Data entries
=-=-=-=-=

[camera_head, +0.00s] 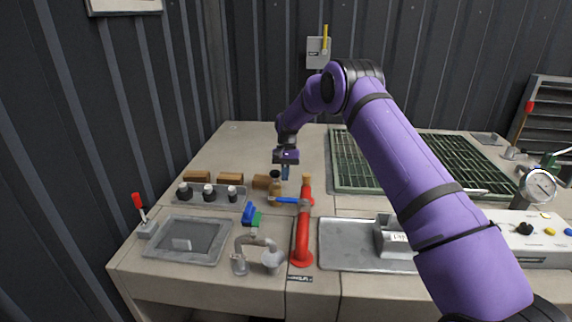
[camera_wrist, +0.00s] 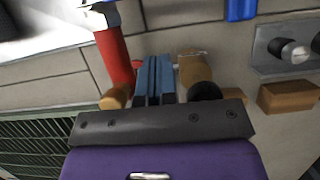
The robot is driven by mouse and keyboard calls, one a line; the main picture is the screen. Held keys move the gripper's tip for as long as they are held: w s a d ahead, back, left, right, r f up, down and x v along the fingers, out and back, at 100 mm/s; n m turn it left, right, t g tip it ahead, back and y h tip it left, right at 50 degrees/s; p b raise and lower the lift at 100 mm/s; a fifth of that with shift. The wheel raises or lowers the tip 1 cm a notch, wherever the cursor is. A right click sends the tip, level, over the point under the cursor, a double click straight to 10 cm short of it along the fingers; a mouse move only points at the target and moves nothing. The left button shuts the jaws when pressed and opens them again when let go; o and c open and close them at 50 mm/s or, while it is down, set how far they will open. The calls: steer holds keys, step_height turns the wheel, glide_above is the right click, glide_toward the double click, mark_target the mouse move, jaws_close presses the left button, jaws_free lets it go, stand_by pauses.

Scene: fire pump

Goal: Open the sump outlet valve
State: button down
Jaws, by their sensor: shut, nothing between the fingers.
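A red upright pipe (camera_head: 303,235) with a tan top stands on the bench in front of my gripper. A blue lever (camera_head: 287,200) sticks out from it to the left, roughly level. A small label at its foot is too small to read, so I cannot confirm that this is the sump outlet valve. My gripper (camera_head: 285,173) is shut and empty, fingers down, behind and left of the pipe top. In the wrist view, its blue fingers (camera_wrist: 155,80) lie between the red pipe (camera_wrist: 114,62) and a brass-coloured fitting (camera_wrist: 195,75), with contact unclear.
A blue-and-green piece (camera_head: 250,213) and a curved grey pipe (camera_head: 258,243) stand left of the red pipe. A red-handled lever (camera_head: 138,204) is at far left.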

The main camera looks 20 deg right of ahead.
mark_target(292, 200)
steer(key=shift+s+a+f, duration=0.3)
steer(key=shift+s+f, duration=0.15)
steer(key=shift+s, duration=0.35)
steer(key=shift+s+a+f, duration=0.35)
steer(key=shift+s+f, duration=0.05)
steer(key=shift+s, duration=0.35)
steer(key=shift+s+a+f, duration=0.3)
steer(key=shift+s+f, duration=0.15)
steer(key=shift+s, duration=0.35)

=-=-=-=-=

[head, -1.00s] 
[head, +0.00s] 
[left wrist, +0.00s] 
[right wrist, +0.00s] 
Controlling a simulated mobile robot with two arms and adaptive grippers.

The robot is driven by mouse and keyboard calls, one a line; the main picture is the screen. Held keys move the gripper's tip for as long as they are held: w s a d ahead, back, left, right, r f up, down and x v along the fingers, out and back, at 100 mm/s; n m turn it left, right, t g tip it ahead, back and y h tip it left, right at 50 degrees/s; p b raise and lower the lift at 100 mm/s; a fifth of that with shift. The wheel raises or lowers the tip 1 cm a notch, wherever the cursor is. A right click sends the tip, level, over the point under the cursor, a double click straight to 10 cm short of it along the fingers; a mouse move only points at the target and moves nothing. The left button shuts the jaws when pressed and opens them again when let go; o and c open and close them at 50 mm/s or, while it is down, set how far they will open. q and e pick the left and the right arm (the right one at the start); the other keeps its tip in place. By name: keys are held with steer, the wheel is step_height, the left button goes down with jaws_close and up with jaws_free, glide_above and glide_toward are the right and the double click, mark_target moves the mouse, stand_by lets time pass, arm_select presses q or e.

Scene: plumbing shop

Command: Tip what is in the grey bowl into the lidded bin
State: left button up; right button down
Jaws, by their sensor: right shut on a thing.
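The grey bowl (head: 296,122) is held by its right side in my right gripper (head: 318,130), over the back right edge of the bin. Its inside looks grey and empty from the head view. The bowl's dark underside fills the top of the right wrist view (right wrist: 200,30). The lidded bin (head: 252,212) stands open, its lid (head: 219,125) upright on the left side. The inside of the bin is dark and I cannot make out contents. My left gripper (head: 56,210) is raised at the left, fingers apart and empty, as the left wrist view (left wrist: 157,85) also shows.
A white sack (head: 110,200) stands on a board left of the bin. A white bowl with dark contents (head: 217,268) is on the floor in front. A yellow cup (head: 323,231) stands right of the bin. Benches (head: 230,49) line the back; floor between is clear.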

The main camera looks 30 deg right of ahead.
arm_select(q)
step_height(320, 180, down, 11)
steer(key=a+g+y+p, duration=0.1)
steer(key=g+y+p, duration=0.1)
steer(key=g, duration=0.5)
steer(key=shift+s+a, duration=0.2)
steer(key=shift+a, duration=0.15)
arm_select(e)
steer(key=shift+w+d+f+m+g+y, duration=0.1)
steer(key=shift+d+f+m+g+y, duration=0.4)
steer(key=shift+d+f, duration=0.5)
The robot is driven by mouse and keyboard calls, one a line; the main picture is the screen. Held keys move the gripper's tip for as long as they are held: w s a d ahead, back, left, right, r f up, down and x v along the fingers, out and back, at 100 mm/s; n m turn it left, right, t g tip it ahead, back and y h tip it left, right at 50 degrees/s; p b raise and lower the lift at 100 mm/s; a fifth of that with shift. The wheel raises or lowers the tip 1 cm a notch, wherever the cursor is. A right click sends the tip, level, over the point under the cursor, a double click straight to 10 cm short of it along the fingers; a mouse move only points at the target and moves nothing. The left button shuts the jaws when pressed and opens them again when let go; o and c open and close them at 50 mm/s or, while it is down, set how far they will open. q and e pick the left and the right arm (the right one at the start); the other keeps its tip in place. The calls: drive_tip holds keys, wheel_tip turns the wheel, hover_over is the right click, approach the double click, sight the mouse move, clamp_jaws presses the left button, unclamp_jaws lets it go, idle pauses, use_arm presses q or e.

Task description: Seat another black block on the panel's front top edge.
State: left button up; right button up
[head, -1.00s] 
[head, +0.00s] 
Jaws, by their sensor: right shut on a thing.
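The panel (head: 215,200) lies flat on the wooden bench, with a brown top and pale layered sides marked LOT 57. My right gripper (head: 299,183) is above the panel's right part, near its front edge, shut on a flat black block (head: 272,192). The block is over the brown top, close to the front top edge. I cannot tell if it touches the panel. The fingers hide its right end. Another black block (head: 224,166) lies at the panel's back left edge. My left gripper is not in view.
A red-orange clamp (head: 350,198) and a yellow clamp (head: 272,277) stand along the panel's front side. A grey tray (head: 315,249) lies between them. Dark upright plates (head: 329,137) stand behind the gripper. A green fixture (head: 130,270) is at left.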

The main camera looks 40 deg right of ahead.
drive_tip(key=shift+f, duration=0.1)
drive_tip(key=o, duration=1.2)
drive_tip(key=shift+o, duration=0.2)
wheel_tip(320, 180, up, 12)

=-=-=-=-=

**EXERCISE DESCRIPTION**:
Starting at the line that contains "[camera_wrist, +0.00s]" and ending at the line that contains "State: button down", give the lines again exactly. Do not include the pictures.

**CORRECT RESULT**:
[camera_wrist, +0.00s] 
The robot is driven by mouse and keyboard calls, one a line; the main picture is the screen. Held keys move the gripper's tip for as long as they are held: w s a d ahead, back, left, right, r f up, down and x v along the fingers, out and back, at 100 mm/s; n m turn it left, right, t g tip it ahead, back and y h tip it left, right at 50 degrees/s; p b raise and lower the lift at 100 mm/s; a fifth of that with shift. The wheel raises or lowers the tip 1 cm a notch, wherever the cursor is. A right click sends the tip, level, over the point under the cursor, a double click straight to 10 cm short of it along the fingers; a mouse move only points at the target and moves nothing. The left button shuts the jaws when pressed and opens them again when let go; o and c open and close them at 50 mm/s or, while it is down, set how far they will open. The calls: steer holds keys, step_height turns the wheel, glide_above is the right click, glide_toward the double click, mark_target the mouse move, jaws_close presses the left button, jaws_free lets it go, stand_by pauses.

Scene: fire pump

Goal: Open the sump outlet valve
State: button down

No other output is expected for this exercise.